* _The request_
Search the data below for "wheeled"; list each line that holds it.

* _Raw data_
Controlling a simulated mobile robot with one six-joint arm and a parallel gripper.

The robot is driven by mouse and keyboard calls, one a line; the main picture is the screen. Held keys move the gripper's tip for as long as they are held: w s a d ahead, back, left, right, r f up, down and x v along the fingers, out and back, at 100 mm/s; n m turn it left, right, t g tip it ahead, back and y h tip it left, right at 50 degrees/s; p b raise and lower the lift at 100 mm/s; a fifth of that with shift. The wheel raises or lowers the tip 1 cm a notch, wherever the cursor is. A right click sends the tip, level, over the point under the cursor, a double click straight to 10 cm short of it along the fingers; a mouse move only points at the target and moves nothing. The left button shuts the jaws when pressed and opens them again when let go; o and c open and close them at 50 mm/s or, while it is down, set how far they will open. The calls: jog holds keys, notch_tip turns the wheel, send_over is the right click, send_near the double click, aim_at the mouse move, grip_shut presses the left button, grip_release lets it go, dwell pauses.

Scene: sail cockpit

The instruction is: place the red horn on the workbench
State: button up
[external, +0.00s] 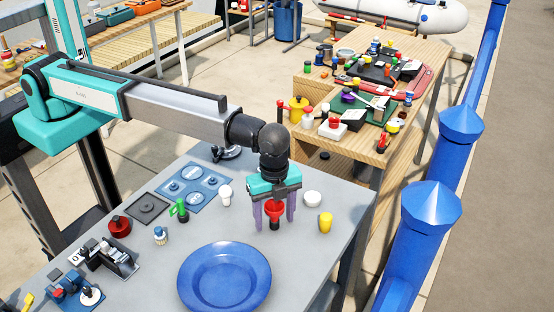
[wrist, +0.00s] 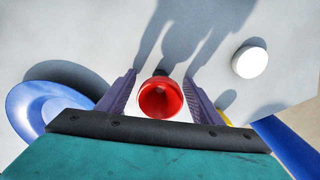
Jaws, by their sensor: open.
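The red horn (external: 274,209) has a flared red bell and a dark lower end. It is upright over the grey tabletop (external: 310,260), and its dark end appears to rest there. My gripper (external: 274,226) points down over it with its purple fingers on either side of the horn. In the wrist view the horn (wrist: 161,98) shows its open bell between the fingers of my gripper (wrist: 161,78). Small gaps show beside the bell, and the jaws are open. A wooden workbench (external: 350,152) stands behind the grey table, crowded with small items.
A blue plate (external: 224,278) lies in front of the gripper. A white round piece (external: 312,198) and a yellow cup (external: 325,223) stand to the right. A white bulb-like piece (external: 225,195) and a green piece (external: 180,209) are to the left. Blue posts (external: 430,215) line the right side.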

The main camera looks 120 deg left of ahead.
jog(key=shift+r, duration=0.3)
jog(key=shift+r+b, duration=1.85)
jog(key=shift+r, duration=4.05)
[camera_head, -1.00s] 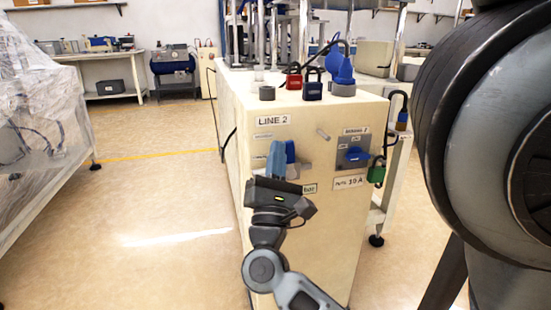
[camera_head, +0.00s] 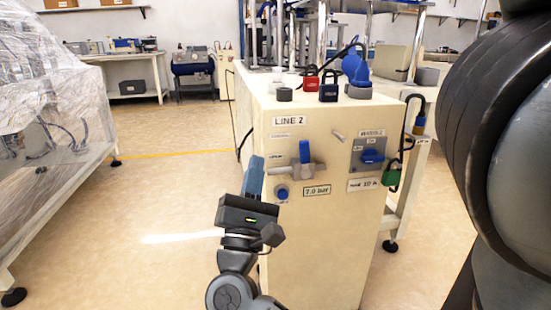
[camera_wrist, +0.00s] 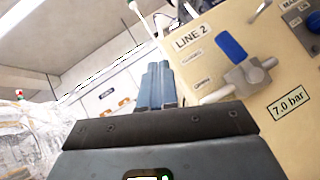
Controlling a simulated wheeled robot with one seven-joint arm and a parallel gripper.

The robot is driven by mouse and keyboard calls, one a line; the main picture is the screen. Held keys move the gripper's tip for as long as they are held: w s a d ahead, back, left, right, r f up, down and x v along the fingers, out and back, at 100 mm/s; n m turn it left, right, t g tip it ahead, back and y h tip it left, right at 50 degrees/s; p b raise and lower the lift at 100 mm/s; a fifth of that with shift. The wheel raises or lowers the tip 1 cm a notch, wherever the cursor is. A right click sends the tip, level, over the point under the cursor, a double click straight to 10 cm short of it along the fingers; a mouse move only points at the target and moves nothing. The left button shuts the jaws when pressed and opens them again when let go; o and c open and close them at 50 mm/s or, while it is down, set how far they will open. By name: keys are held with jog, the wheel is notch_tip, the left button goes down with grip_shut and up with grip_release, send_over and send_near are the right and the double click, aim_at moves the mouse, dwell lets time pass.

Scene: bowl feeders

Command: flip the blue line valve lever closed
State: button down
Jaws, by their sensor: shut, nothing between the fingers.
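The blue valve lever (camera_head: 305,152) stands upright on a grey valve body (camera_head: 303,171) on the LINE 2 face of the cream cabinet. A grey pipe runs level to the left from the valve, so the lever is across it. The lever (camera_wrist: 231,46) and the valve body (camera_wrist: 247,75) also show at right in the wrist view. My gripper (camera_head: 257,162) is left of the lever, by the cabinet's left front edge, apart from the lever. Its blue-grey fingers (camera_wrist: 159,68) are together and empty, pointing up in the wrist view.
Right of the valve is a panel with a blue rotary switch (camera_head: 372,156) and a green padlock (camera_head: 392,174). A round blue-centred fitting (camera_head: 282,193) and a 7.0 bar label (camera_head: 316,191) are below. Red (camera_head: 310,84) and dark (camera_head: 328,88) padlocks stand on top. Floor at left is clear.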

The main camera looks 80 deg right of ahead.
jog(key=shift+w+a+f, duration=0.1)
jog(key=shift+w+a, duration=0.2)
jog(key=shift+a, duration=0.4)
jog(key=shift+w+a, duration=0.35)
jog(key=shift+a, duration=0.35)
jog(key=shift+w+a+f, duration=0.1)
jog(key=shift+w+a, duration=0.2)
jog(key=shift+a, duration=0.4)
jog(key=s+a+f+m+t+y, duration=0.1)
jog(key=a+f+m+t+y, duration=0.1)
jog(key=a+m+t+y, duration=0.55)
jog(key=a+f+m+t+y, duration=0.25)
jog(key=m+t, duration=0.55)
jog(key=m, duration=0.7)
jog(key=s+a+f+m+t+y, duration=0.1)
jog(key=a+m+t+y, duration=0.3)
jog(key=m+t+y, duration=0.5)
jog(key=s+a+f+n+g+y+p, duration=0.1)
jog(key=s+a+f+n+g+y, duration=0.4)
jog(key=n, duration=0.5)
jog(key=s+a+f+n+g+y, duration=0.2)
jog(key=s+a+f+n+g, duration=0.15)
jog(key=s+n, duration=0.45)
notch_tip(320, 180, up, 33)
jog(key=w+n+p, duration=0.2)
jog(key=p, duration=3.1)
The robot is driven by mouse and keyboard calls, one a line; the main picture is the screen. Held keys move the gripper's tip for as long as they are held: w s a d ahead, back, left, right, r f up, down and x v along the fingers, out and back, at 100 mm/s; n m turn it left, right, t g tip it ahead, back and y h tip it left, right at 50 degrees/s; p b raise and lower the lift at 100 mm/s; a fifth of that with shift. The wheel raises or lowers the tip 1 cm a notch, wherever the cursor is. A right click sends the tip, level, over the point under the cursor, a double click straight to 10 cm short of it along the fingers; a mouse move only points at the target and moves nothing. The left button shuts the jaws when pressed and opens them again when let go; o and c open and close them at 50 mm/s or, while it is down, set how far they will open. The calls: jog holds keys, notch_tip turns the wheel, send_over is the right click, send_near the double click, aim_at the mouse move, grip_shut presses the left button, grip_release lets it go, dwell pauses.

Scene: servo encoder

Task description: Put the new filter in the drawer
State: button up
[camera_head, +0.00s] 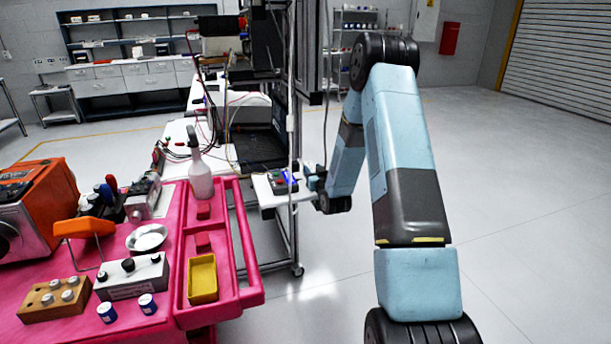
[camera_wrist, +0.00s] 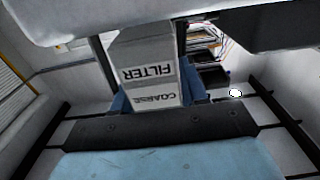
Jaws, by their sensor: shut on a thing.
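A pale surface (camera_wrist: 80,14) crosses the top of the wrist view, close to the filter's far end.
A pink cart (camera_head: 250,230) with a spray bottle (camera_head: 200,170) and a yellow bin (camera_head: 202,279) is at left. The floor at right is clear.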

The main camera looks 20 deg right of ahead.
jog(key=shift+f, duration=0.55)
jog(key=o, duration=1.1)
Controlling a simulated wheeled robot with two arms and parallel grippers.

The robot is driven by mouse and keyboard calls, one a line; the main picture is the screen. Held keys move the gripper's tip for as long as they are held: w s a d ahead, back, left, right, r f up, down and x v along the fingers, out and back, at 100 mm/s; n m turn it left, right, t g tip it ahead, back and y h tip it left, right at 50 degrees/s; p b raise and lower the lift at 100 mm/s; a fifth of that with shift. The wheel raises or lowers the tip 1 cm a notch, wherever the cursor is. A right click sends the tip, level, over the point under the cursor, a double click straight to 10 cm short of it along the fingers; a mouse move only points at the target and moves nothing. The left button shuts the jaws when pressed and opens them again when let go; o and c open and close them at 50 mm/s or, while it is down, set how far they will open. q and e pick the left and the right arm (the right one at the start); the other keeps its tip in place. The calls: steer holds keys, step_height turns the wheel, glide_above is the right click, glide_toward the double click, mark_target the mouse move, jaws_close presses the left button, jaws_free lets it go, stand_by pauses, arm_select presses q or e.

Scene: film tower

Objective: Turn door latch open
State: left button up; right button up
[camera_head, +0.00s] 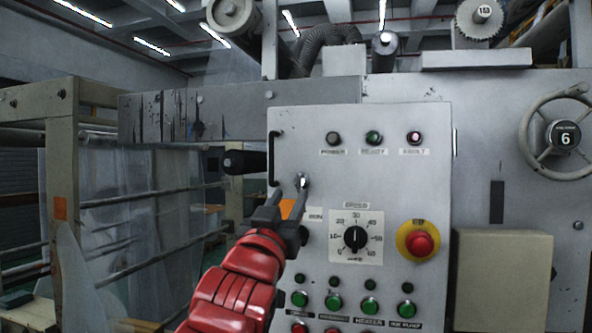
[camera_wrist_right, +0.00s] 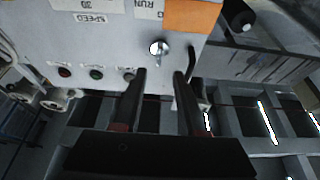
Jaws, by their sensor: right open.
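The door latch (camera_head: 302,181) is a small silver turn knob on the left side of the grey control panel door (camera_head: 385,150). In the right wrist view the latch (camera_wrist_right: 158,48) is a round silver knob with a narrow tab, just beyond the fingertips. My right gripper (camera_head: 288,192), on a red arm, is in front of the panel's left edge, close to the latch. In the wrist view its two dark fingers (camera_wrist_right: 162,75) are apart with nothing between them. I cannot tell whether a finger touches the latch. My left gripper is not in view.
A black door handle (camera_head: 273,158) stands left of the latch. The speed dial (camera_head: 355,237), red emergency button (camera_head: 420,243) and several green buttons (camera_head: 334,302) are on the panel. A handwheel (camera_head: 563,135) and a beige box (camera_head: 502,280) are at right. Rollers with clear film are at left.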

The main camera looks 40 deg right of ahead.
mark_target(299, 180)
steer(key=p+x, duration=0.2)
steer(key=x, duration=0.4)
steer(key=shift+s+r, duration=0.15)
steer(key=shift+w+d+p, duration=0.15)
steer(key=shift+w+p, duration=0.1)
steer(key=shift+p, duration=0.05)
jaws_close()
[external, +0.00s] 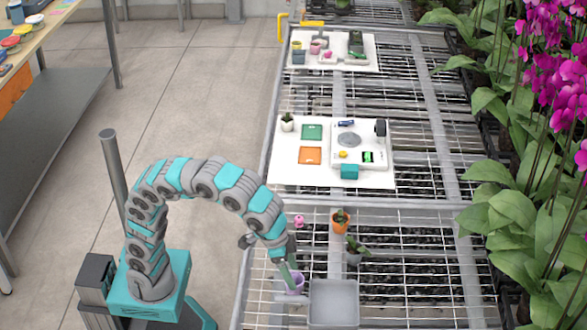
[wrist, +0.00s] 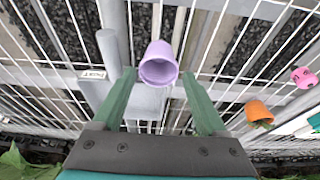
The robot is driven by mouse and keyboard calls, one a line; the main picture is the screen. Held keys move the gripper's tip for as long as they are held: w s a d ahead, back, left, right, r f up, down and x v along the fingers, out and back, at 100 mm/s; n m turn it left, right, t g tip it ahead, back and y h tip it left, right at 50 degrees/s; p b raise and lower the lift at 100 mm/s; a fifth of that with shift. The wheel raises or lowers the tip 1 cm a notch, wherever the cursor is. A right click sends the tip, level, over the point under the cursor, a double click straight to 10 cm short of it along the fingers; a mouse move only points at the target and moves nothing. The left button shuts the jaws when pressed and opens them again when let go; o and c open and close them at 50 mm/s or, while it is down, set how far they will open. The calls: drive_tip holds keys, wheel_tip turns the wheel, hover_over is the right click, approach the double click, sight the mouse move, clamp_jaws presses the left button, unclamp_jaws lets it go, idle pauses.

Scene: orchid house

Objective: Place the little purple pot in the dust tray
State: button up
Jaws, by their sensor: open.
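The little purple pot (external: 296,284) stands on the wire bench, just left of the dust tray. In the wrist view the purple pot (wrist: 159,63) lies between the tips of my two green fingers, with a gap on each side. My gripper (external: 290,276) reaches down over the pot and is open; its spread fingers also show in the wrist view (wrist: 158,76). The grey dust tray (external: 333,303) looks empty in the external view. In the wrist view the grey tray (wrist: 148,103) is partly hidden behind the pot.
A white board (external: 286,180) with several items lies farther back. Orchids (external: 510,220) line the right side.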

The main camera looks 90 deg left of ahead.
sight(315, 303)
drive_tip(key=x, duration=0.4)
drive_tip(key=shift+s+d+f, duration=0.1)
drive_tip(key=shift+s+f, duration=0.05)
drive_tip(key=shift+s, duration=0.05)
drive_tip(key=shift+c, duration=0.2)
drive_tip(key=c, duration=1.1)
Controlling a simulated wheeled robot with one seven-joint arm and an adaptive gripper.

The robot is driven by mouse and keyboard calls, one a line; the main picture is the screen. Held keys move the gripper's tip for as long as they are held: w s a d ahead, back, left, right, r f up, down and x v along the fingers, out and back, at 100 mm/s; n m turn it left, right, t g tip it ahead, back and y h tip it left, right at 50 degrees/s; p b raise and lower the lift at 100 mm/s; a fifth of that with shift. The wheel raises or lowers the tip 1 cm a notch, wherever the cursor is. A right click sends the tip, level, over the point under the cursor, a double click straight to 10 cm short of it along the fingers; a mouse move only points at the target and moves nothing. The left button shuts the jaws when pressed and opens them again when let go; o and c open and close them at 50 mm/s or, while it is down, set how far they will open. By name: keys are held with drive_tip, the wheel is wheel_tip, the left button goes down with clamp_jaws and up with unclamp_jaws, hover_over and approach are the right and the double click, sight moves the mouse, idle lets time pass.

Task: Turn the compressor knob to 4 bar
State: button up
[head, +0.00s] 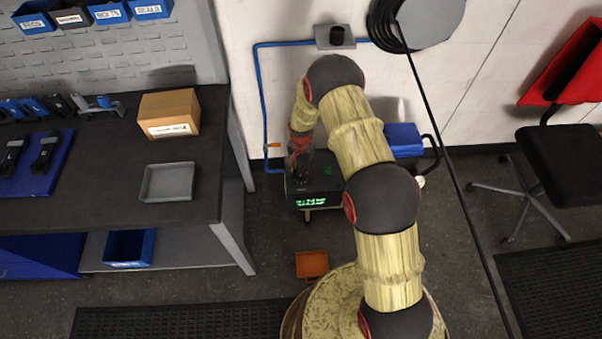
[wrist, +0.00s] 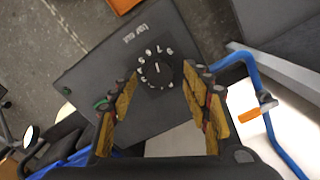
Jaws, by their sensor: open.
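The compressor (wrist: 95,75) shows in the wrist view as a dark box top. Its round black knob (wrist: 157,72) has a white pointer line and a ring of white numerals around it. The numerals are small, so I cannot tell for sure which one the pointer marks. My gripper (wrist: 162,78) is open, with its two yellow-lined fingers on either side of the knob. I see a gap on both sides and no clear contact. In the head view, the compressor (head: 318,203) has a lit green display. My gripper (head: 300,170) is above its top, and my arm hides part of it.
A blue pipe (head: 261,105) with an orange valve handle (wrist: 256,111) runs beside the compressor. A workbench (head: 105,190) stands left. An orange bin (head: 312,264) is on the floor. A black hose (head: 450,160) hangs right, near a chair (head: 563,150).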

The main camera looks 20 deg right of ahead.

* _Task output_
Controlling a simulated wheeled robot with one seven-joint arm and a parallel gripper.
Controlling a simulated wheeled robot with two arms and parallel grippers.
Controlling a simulated wheeled robot with one seven-joint arm and an adaptive gripper.

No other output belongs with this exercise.